* Stated task *
From the listing, collect all lines containing the word "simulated".
□ □ □
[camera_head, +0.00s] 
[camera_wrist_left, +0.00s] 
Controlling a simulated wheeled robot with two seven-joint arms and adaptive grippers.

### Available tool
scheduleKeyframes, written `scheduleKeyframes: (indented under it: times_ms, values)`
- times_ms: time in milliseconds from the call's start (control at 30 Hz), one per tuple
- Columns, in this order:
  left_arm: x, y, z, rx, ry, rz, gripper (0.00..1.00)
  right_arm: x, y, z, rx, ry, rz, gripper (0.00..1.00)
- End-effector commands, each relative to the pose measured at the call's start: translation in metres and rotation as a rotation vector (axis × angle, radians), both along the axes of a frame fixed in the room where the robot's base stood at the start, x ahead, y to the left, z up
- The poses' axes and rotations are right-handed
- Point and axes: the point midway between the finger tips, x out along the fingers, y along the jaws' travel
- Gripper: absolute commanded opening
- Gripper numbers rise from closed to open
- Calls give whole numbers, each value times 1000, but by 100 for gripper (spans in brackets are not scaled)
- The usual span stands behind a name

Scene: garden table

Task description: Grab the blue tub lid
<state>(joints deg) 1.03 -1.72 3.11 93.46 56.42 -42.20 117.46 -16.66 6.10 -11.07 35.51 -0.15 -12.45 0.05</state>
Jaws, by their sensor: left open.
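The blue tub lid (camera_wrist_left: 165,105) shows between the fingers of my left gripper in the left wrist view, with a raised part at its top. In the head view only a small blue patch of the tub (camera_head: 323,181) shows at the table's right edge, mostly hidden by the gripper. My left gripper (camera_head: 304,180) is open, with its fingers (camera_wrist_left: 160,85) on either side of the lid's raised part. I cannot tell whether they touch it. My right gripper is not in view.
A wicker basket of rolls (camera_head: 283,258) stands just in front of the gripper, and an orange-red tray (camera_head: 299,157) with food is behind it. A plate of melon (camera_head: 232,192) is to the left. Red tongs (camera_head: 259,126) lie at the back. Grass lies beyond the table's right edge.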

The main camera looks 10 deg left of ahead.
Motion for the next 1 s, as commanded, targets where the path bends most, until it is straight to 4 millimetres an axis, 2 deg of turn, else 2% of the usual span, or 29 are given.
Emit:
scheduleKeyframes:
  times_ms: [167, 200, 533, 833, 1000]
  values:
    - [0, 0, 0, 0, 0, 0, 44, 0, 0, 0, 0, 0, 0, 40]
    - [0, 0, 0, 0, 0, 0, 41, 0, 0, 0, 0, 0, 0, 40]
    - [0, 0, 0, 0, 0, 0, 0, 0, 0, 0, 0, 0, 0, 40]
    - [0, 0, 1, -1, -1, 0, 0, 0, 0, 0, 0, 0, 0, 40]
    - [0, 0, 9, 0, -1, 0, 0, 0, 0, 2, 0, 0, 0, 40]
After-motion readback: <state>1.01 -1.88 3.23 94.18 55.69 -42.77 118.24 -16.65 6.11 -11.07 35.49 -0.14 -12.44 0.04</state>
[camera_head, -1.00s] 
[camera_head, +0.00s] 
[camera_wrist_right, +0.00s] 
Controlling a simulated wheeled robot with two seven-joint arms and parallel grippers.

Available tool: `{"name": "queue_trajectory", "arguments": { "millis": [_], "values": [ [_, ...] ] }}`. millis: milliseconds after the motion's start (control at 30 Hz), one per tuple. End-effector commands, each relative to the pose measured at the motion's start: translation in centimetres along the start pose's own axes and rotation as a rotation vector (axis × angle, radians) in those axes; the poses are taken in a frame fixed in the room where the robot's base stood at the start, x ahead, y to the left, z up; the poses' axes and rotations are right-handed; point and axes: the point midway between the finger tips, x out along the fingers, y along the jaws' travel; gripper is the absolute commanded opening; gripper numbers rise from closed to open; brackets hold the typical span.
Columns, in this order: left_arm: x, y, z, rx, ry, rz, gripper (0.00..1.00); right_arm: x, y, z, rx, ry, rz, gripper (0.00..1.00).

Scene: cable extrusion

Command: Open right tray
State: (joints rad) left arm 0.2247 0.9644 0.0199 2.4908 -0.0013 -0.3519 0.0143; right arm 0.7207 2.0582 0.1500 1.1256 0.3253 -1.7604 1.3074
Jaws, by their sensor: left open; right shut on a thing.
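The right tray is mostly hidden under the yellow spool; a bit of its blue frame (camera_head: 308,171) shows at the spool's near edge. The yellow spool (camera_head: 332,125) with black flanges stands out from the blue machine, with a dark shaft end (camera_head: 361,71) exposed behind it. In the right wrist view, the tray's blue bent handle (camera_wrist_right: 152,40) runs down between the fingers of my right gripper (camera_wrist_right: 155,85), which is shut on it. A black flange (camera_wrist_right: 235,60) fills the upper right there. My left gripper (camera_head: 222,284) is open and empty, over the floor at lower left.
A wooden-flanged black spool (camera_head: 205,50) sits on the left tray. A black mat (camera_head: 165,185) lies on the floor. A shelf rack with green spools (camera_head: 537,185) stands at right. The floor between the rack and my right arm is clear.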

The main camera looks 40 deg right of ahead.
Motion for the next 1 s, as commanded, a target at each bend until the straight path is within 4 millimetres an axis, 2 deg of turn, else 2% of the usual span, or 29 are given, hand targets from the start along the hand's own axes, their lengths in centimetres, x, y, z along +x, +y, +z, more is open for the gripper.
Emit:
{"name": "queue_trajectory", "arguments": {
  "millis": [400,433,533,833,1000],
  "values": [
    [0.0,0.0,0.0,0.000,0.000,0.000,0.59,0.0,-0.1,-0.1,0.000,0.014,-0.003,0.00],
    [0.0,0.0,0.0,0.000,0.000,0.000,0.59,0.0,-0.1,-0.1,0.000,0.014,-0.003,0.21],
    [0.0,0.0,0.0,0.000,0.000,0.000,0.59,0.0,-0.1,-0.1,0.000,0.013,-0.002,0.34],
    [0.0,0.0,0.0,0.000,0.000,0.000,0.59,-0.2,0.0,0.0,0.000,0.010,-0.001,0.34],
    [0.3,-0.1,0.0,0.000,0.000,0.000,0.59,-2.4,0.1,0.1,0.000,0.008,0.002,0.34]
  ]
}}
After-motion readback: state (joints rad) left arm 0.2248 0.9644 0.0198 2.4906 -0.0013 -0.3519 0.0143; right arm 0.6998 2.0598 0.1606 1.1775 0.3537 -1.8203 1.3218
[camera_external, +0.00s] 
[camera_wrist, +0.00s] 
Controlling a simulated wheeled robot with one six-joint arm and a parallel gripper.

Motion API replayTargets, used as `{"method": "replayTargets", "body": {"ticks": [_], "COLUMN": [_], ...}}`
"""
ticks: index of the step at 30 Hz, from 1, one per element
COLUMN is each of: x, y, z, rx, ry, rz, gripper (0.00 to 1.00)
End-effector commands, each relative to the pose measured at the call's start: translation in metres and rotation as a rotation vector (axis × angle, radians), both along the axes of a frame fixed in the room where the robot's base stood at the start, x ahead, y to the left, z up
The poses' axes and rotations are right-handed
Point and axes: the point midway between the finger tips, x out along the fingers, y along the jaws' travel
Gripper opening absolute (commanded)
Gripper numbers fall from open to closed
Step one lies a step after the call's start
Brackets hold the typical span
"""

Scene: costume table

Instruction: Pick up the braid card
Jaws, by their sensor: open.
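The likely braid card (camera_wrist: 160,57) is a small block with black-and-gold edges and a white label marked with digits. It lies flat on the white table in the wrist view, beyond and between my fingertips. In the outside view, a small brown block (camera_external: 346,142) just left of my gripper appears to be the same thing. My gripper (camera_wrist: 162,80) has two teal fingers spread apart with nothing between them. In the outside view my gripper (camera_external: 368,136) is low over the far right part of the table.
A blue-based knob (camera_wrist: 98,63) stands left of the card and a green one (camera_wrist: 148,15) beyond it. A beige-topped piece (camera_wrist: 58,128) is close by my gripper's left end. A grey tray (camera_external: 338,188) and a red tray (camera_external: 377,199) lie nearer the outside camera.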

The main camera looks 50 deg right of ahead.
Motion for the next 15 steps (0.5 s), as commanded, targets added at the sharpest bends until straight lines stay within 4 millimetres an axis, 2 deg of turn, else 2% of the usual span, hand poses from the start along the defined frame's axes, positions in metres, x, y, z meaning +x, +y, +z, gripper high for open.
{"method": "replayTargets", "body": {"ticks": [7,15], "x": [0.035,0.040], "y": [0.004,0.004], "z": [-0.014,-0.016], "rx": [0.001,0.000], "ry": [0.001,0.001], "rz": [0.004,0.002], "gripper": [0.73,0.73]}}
□ □ □
* Answer to this problem *
Controlling a simulated wheeled robot with two seven-joint arms and adaptive grippers.
Controlling a simulated wheeled robot with two seven-joint arms and parallel grippers.
Controlling a simulated wheeled robot with one six-joint arm and a parallel gripper.

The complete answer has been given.